Né le 21 octobre 1801 à Trêves (alors dans le département français de la Sarre, aujourd’hui en Allemagne), décédé le 10 novembre 1851 à Manchester (Royaume-Uni). Musicien, professeur de chant, auteur d’une méthode d’enseignement de la musique et critique musical à Bruxelles, à Paris puis au Royaume-Uni. Collaborateur du Nouveau Monde.

Joseph Mainzer est le fils d’un boucher installé à Trêves [1]. Il suit, comme enfant de chœur, les cours de la maîtrise de la cathédrale de la ville pendant huit années. Il souhaite par ailleurs devenir ingénieur des mines, et commence sa formation en travaillant comme ouvrier dans les houillères de la Sarre, tout en suivant des enseignements de mathématiques, de minéralogie et de chimie à Sarrebruck. Finalement, le travail de la mine menace sa santé et il retourne à Trêves chez ses parents qui insistent pour qu’il entre dans le clergé. Après quelque temps passé au séminaire, il est effectivement ordonné prêtre en 1826. Avec le soutien de l’évêque de Trêves, il peut voyager en Allemagne et en Italie et ainsi perfectionner son éducation, en particulier dans le domaine musical. Il compose diverses œuvres religieuses. À son retour à Trêves, il ouvre une école de musique gratuite ; il est chargé de l’enseignement de la musique et du chant au séminaire. Il expose dans un manuel publié en 1831 la méthode de chant qu’il utilise avec succès auprès de ses élèves. Il reçoit une médaille d’or du roi de Prusse, Trêves et sa région faisant partie du royaume de Prusse depuis 1815.

Alors que des mouvements libéraux et nationaux se développent en Europe vers 1830,

il crut que le moment était venu de régénérer aussi la Germanie ; il voulut contribuer à cette grande réforme sociale et entra dans la lice, l’arme au poing, contre le despotisme soit royal, soit sacerdotal. Sa plume fut désormais au service de la cause populaire.

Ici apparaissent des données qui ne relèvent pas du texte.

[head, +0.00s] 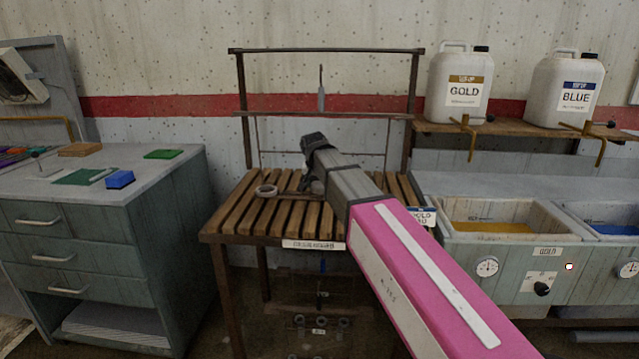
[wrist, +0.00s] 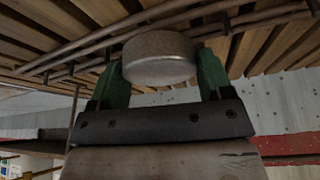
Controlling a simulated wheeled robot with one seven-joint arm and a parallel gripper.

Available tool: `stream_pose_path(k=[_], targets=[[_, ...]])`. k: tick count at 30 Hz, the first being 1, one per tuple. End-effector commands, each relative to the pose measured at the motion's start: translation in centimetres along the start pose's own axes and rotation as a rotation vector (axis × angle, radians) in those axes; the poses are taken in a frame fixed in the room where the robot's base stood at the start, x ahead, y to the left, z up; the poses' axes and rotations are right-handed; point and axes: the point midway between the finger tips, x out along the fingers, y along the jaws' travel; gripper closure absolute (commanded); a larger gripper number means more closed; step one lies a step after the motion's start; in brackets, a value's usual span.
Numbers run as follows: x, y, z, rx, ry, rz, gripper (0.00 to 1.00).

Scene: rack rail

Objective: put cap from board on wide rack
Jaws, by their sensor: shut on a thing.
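A round, grey metallic cap (wrist: 159,58) is clamped between the two green fingers of my gripper (wrist: 158,72) in the wrist view. In the head view my gripper is mostly hidden behind my own arm, over the slatted wooden rack (head: 262,218), and I cannot make out the cap there. Rack slats (wrist: 265,48) and metal rods show behind the cap in the wrist view. Whether the cap touches the rack cannot be told. The board cannot be clearly identified.
A grey cabinet (head: 70,230) stands left; basins (head: 497,236) and white jugs (head: 460,84) stand right.

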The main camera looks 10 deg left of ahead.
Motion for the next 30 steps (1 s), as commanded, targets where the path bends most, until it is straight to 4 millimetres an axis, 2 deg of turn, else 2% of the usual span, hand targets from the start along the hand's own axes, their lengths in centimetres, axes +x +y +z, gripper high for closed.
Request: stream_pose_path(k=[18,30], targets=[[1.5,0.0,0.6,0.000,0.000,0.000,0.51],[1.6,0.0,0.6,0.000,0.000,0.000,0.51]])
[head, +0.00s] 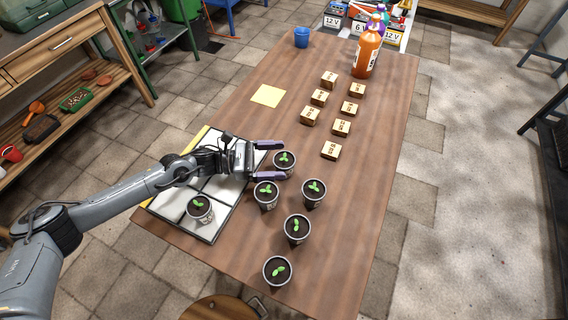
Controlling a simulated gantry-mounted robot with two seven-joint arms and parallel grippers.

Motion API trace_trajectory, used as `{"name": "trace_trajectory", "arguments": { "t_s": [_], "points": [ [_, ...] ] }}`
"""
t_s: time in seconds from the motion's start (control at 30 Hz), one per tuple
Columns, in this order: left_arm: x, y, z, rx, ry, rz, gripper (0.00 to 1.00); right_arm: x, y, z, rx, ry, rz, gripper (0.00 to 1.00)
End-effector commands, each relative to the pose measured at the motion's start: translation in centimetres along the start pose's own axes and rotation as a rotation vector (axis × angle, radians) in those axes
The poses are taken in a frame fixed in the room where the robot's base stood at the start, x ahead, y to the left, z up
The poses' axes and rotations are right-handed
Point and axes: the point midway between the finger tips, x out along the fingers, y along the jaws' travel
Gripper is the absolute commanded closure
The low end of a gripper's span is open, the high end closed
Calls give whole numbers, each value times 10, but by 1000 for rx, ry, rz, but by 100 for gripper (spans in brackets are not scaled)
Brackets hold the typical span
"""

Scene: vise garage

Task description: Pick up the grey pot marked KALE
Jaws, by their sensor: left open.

Autour de M. Mainzer, vinrent se grouper tous les jeunes écrivains, qui inondèrent l’Allemagne de brochures patriotiques et libérales. Longtemps, la police de la Sainte Alliance chercha à découvrir le vrai nom de ce Julius Classicus, qui n’était autre que M. Mainzer, et dont l’énergique pensée et les écrits chaleureux réchauffaient le feu sacré dans le cœur de la jeunesse allemande [2].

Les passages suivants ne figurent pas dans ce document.